## WHAT YOU ARE ASKED TO DO
Track down every line below that holds "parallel" and copy it.

[Robot trajectory data]
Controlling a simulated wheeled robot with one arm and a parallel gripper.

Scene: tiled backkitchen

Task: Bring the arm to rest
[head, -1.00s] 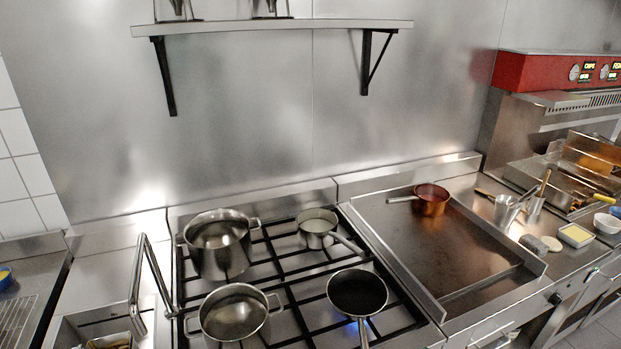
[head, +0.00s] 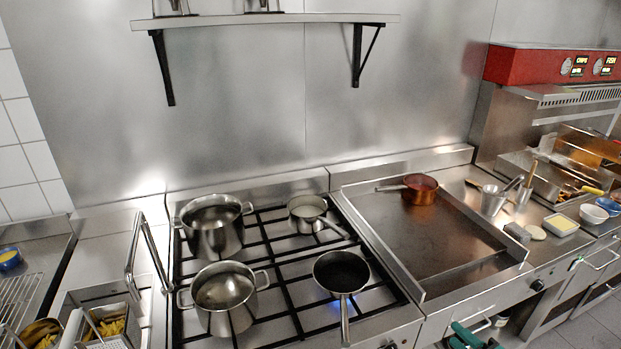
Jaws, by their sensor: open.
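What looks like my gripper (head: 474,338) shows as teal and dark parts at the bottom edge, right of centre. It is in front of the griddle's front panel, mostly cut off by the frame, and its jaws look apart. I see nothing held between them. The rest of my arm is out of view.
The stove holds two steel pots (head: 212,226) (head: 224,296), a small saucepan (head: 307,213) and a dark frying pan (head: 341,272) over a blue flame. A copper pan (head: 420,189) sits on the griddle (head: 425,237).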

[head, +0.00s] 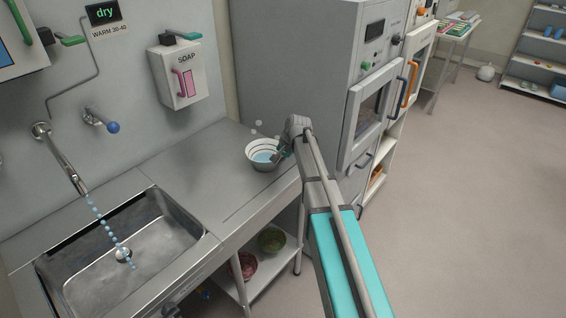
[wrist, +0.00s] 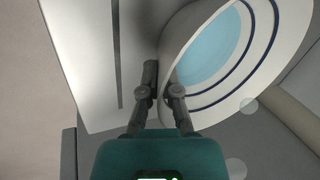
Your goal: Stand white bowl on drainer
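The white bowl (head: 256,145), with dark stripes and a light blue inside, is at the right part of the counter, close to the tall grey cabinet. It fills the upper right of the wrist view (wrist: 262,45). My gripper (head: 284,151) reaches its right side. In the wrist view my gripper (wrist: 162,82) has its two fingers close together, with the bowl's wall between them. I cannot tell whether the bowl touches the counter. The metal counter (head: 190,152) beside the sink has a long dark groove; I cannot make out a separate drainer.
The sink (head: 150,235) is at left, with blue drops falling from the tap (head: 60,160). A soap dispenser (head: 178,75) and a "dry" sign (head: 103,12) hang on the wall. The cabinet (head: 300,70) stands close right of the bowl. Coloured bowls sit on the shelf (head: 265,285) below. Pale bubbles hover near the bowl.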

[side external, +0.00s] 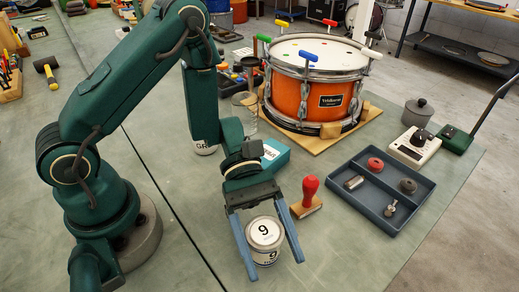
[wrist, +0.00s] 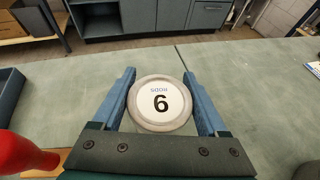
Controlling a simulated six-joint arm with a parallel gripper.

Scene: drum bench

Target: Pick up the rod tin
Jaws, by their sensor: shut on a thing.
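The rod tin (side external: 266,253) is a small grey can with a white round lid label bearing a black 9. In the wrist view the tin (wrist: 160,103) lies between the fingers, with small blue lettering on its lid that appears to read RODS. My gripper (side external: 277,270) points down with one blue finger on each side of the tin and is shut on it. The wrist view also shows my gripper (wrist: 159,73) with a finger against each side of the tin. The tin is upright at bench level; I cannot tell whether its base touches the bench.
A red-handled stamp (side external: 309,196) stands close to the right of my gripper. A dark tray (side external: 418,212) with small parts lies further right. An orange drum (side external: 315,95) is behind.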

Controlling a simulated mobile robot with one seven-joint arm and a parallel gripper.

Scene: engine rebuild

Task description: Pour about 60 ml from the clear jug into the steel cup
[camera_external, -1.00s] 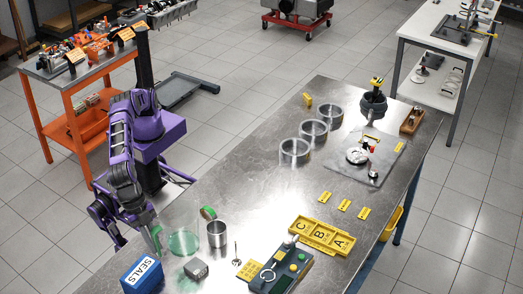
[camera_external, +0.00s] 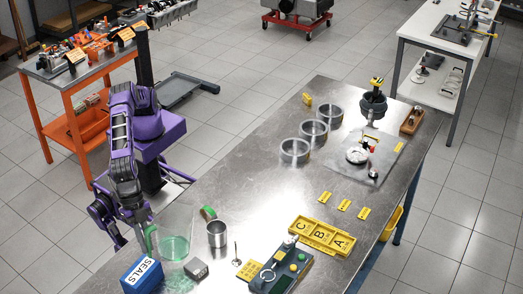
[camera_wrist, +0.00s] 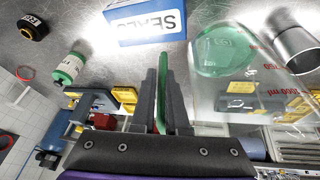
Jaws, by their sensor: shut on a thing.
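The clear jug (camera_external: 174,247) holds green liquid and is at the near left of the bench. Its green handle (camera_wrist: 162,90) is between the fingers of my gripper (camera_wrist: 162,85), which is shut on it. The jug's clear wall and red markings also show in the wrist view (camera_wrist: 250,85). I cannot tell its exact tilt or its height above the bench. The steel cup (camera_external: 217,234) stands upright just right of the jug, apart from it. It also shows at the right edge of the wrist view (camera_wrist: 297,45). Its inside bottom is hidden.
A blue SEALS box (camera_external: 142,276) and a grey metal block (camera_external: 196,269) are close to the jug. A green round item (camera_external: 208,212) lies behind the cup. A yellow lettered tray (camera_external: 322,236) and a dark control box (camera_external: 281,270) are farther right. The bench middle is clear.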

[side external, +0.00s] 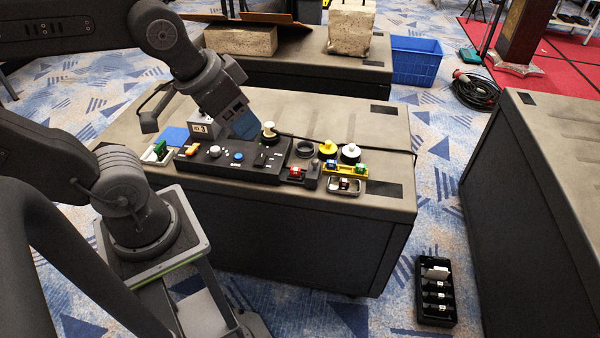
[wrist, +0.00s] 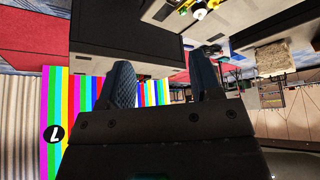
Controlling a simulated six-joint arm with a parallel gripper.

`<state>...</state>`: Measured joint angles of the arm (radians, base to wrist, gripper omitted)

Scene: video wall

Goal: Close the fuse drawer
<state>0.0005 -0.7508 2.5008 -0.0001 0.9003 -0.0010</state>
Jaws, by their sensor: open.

## ANSWER TO THIS TASK
Controlling a simulated wheeled robot with one arm and a parallel gripper.
Controlling a simulated six-joint arm with a parallel gripper.
Controlling a simulated mobile robot with one seven-joint arm and a parallel gripper.
Controlling a simulated six-joint arm with a parallel gripper.

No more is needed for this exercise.